Гейзенберг никогда не писал и не говорил о своей помощи коллегам: считал, вероятно, что это ниже его достоинства, так как выглядело бы самооправданием.
Вообще многие «традиционно аполитичные» антифашистски настроенные ученые были, как выясняется, связаны между собой и старались помочь пострадавшим. Например, когда Хоутерманса переправляли от советской границы в Берлин, он попросил одного случайно задержанного немца, которого должны были освободить, чтобы тот нашел Лауэ и сказал ему всего три слова: «Хоу- терманс в Берлине». Лауэ незамедлительно начал хлопоты и добился освобождения Хоутерманса.
Я знал об этом из различных воспоминаний, а подтверждение получил от физика Пейру — одного из тех двух пленных французских офицеров, которых Розбауд сумел вызволить на основании смехотворного предлога: необходимости перевести на французский научную книгу. При этом Розбауд договорился с Жолио — Кюри, что после войны эта работа не будет рассматриваться как сотрудничество с фашистами. До конца войны Пейру работал в лаборатории «Зубра» — Н. В. Тимофеева — Ресовского. Он подтвердил мне также, что когда сына Тимофеева — Ресовского, антифашиста–яодшлыцика, схватило гестапо, то Гейзенберг пытался помочь спасти его.
Известны лишь немногие факты такого взаимодействия ученых. Обнаруживались они постепенно, а теперь осталось уже мало современников и свидетелей событий.
Надо отметить, что после войны Гейзенберг был в числе восемнадцати западногерманских ученых–атомников, опубликовавших манифест, в котором они осудили ^томное оружие и заявили, что никогда не будут принимать участие в его разработке.
И все же долго еще западные физики относились к Гейзенбергу с неприязнью. Научные контакты, конечно, возобновились — он участвовал во многих конференциях. Возобновились отношения с Бором, хотя есть основания полагать, что рана Бора так и не затянулась. Гейзенберг с женой приезжал в Копенгаген, и две супружеские пары подолгу гуляли вместе. Возобновились отношения со старым другом Паули, выдающимся физиком–теоретиком, — в свое время они создавали квантовую теорию поля, а теперь обсуждали новые научные проблемы (Паули, еврей по национальности, постоянно жил в Швейцарии, в 1940 году уехал в США; после войны снова по 5–6 лет подряд жил в Швейцарии).
Несомненно, Гейзенбергу нелегко было чувствовать отчуждение или хотя бы натянутость по отношению к нему.
В августе 1959 года, впервые после войны, в Киеве состоялась большая международная конференция по физике высоких энергий. В числе сотен иностранных ученых приехал и Гейзенберг. Почти все жили в гостинице «Украина». Девушка в бюро регистраций, не имея представления, с кем имеет дело, поселила Гейзенберга в одной из комнат на верхнем этаже с несколькими советскими журналистами. На следующее утро Гейзенберг подошел к известному физику И. Е. Тамму и робко попросил походатайствовать за него: до верхнего этажа не доходит вода, и он не может умыться. Конечно, все было тут же улажено.

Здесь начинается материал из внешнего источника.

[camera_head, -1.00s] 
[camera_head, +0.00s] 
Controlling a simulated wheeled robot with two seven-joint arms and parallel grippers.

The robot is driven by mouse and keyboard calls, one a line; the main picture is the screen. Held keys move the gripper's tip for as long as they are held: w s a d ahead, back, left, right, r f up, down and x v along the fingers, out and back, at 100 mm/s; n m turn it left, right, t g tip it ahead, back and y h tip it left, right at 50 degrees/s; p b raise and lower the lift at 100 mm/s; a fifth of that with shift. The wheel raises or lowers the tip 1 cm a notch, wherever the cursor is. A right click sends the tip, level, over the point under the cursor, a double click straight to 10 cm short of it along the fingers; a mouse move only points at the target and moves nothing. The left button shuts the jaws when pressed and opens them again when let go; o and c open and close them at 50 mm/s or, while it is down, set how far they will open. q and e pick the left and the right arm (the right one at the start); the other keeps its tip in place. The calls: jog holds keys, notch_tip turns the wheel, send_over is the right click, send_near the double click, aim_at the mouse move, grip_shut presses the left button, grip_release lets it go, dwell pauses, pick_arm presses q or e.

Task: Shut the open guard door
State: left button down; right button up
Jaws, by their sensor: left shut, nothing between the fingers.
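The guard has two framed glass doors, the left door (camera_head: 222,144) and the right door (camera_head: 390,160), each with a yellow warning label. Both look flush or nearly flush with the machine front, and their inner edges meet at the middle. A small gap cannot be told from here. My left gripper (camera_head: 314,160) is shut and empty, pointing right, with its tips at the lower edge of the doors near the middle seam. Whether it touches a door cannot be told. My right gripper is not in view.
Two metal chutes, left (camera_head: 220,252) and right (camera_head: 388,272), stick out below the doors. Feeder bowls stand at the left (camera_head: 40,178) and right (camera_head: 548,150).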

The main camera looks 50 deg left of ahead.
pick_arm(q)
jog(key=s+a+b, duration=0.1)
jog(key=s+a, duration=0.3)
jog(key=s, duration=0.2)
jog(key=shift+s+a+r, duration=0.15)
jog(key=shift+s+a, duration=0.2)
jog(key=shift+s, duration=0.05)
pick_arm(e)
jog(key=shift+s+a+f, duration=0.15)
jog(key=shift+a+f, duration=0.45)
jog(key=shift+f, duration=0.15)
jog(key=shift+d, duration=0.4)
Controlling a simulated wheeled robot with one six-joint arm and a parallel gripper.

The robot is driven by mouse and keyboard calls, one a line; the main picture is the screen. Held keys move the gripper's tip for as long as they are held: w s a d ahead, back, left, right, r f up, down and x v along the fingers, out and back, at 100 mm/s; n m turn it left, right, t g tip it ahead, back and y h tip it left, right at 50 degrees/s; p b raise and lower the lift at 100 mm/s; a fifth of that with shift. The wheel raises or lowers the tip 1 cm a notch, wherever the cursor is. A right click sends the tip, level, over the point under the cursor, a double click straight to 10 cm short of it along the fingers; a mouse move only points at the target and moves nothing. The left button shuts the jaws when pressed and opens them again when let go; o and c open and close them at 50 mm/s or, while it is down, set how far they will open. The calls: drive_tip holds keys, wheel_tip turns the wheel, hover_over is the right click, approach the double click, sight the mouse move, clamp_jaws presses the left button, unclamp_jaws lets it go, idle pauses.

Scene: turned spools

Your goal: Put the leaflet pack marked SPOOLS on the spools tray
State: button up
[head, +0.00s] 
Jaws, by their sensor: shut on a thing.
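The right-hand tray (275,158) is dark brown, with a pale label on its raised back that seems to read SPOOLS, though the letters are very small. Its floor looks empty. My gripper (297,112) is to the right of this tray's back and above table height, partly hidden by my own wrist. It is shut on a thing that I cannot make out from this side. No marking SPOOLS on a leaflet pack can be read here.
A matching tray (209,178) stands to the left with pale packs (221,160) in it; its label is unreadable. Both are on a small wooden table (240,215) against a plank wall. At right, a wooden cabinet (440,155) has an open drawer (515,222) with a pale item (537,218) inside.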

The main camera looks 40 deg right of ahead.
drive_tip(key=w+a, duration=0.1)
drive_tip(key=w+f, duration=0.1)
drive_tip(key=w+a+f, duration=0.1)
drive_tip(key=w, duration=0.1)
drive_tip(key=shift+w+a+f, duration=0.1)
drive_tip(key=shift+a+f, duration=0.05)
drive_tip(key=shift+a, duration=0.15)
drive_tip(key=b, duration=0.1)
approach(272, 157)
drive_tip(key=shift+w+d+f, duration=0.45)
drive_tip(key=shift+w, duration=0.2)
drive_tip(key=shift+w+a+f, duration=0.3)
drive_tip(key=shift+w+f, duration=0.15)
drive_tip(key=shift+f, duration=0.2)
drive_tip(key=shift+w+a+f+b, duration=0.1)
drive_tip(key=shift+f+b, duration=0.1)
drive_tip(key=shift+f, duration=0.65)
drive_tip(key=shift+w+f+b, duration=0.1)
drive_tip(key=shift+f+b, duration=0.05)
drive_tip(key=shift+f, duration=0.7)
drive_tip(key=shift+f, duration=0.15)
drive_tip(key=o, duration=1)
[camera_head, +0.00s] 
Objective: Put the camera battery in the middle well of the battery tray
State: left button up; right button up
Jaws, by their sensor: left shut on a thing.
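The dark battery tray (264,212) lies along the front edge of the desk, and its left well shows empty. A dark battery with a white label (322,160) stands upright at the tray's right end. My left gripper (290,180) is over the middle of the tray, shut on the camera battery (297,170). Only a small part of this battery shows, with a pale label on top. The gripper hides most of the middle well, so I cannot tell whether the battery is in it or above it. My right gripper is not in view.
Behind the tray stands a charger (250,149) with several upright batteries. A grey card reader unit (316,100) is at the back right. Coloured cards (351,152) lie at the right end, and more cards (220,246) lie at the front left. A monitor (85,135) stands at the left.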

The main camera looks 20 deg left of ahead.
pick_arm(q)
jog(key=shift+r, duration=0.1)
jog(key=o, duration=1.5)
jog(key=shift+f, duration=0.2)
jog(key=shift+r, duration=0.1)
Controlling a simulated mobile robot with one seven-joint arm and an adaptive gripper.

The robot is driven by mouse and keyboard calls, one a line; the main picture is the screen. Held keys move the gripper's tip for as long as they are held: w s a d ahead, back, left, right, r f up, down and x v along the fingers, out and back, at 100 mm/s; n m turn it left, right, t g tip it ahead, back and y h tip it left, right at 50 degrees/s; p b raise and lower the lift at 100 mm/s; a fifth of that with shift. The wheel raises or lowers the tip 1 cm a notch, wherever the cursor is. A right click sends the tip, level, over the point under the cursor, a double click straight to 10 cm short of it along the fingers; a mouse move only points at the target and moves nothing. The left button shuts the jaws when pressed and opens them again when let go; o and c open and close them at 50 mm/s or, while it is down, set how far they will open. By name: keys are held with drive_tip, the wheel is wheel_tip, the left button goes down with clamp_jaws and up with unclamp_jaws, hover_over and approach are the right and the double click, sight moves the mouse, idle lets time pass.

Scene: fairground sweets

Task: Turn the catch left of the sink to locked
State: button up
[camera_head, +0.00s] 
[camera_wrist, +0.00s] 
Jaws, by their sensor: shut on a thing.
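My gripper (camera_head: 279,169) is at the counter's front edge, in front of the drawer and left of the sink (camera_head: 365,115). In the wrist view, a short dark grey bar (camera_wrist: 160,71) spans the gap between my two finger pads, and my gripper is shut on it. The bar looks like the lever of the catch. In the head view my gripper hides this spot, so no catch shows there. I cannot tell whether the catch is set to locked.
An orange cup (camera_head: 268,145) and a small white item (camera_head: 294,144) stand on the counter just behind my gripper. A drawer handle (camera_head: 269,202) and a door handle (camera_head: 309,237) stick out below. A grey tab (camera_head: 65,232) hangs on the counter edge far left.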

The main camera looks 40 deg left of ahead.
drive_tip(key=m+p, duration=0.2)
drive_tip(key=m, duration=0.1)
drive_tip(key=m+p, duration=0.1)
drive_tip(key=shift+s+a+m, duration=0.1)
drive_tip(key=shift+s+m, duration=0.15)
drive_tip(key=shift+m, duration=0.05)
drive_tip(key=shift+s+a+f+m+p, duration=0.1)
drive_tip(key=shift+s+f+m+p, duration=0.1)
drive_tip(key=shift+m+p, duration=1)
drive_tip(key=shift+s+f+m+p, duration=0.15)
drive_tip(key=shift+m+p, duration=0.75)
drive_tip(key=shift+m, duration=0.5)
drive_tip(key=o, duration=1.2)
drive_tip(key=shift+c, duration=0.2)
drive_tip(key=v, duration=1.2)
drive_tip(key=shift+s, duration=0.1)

Разумеется, Гейзенберг не знал, как его встретят в Киеве. Он был не только человек из гитлеровской Германии. Ему не могло не быть известно, что наши философы, а также некоторые физики клеймили его как идейного врага, «буржуазного идеалиста», физика «копенгагенской школы». Для них он был не одним из великих создателей квантовой механики, о которой Ландау с восторгом говорил: «Человек оказался способен понять то, что невозможно себе представить», — а носителем идеологического зла.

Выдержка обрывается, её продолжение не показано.